THREE years after the controversial takeover of British chocolate giant, Cadbury, Sir Dominic Cadbury, Chancellor of the University of Birmingham, will reflect on the impact of Kraft’s acquisition.
The former Cadbury chairman and chief executive will outline a number of reasons why company ownership is in the national interest, at an event at Birmingham Business School, University of Birmingham, this evening.
“Strategic decisions are influenced by the interests of the country of ownership,” Sir Dominic says. “Takeovers frequently result in pressure for short-term financial returns. Long-term investment in corporal social responsibility is more difficult for subsidiary companies of foreign national corporations to justify and, finally, there will always be a change in corporate culture, which may not necessarily be negative but will certainly be different.”

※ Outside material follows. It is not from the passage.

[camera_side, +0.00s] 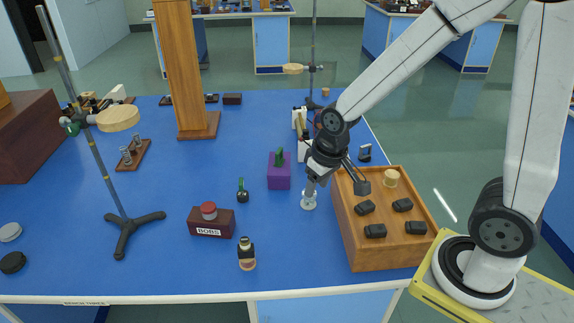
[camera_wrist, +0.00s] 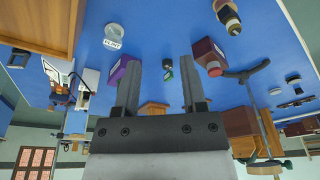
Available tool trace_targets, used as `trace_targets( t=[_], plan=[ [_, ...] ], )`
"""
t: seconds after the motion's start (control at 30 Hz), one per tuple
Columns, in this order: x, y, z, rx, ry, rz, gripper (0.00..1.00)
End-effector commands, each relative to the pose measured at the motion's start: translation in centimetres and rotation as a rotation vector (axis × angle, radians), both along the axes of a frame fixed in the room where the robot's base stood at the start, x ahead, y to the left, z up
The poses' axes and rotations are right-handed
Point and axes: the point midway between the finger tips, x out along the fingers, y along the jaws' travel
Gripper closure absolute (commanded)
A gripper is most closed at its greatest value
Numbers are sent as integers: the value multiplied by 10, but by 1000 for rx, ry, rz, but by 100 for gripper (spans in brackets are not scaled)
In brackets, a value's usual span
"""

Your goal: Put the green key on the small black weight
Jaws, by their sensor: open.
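A green upright piece, which looks like the green key (camera_side: 279,154), stands on a purple block (camera_side: 279,172) at the middle of the blue bench. Left of it is a small round black weight (camera_side: 242,196) with a green top; I cannot tell whether that top is a separate part. My gripper (camera_side: 312,178) is in the air right of the purple block, apart from it. In the wrist view my gripper (camera_wrist: 160,68) is open and empty, its two fingers apart. The black weight (camera_wrist: 167,70) shows beyond and between them, and the purple block (camera_wrist: 118,72) is partly behind one finger.
A wooden tray (camera_side: 345,235) with several black pieces stands at the right. A white piece labelled FLINT (camera_wrist: 113,42) is near my gripper. A tripod stand (camera_side: 122,222) is left. Bench between is clear.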

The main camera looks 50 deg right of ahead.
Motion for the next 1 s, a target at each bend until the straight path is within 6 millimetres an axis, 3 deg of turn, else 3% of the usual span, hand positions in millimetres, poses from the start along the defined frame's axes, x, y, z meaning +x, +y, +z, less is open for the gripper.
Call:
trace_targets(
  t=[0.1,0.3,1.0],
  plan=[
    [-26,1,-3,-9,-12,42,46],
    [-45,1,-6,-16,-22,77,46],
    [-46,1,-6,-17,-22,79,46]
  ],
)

Sir Dominic will be among a panel of guests at the event, which is part of the Great Read at Birmingham initiative. Other panelists include Jerry Blackett, chief executive of Birmingham Chamber of Commerce, Dr Ian Clark, reader in human resources management and Dr Pamela Robinson, lecturer in employment relations at Birmingham Business School.
Chairman of the panel, Professor Simon Collinson, Dean of the Business School, said: “The Kraft takeover of Cadbury in 2010 met with huge public unrest - yet another of the UK’s best known brands and most successful large multi-national companies had been bought up.

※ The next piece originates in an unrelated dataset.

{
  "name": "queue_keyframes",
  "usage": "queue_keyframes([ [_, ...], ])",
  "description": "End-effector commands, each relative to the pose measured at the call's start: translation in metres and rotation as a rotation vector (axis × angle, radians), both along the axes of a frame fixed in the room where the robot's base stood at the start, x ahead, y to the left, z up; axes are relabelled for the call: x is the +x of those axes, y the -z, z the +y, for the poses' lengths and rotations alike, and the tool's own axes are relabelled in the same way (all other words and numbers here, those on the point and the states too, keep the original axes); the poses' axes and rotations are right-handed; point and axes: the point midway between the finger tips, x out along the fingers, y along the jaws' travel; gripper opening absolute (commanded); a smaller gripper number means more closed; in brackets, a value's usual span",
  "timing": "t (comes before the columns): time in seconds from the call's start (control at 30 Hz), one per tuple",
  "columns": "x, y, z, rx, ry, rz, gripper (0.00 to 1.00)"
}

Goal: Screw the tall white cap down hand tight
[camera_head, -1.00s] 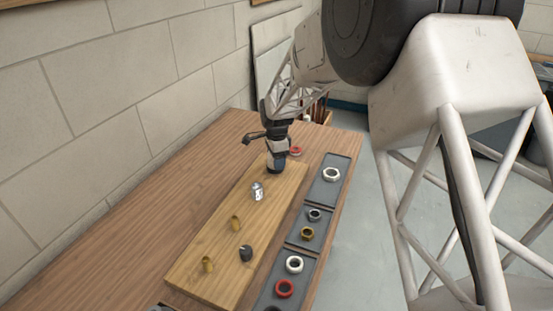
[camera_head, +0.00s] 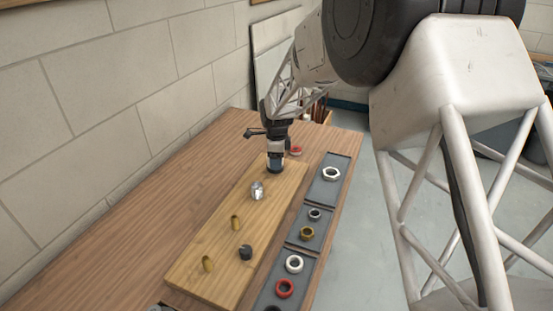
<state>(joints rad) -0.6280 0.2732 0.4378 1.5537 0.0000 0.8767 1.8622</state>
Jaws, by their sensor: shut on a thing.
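My gripper (camera_head: 275,167) points straight down at the far end of the pale wooden board (camera_head: 215,245). It is shut on a thing at the board, taken to be the tall white cap, which the fingers almost wholly hide. I cannot make out the cap's thread, or how far down it sits. A short silvery fitting (camera_head: 257,190) stands on the board just nearer than my gripper, apart from it.
Two brass stubs (camera_head: 236,222) and a dark fitting (camera_head: 246,253) stand nearer on the board. A grey tray (camera_head: 328,186) along the right holds several rings and nuts. A red ring (camera_head: 295,151) lies beyond the board. The left tabletop (camera_head: 135,225) is clear.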

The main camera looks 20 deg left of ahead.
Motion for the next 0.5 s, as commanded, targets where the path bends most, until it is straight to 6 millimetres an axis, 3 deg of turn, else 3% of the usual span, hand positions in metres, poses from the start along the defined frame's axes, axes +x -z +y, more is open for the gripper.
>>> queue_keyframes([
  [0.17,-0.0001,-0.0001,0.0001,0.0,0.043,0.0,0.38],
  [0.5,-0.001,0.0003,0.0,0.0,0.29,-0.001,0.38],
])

“For many it hit home that the UK could become a nation of SMEs with no large multi-nationals to its name but does this matter? Aside from a dent to national pride, what are the negative consequences of increased foreign ownership and do these outweigh the arguments for foreign direct investment, competition and a free market?”
Guests will revisit the Kraft takeover of Cadbury to ask what it has meant for the company and examine the wider questions of national ownership in the UK in terms of employment, wealth creation and the effect on Government tax generation.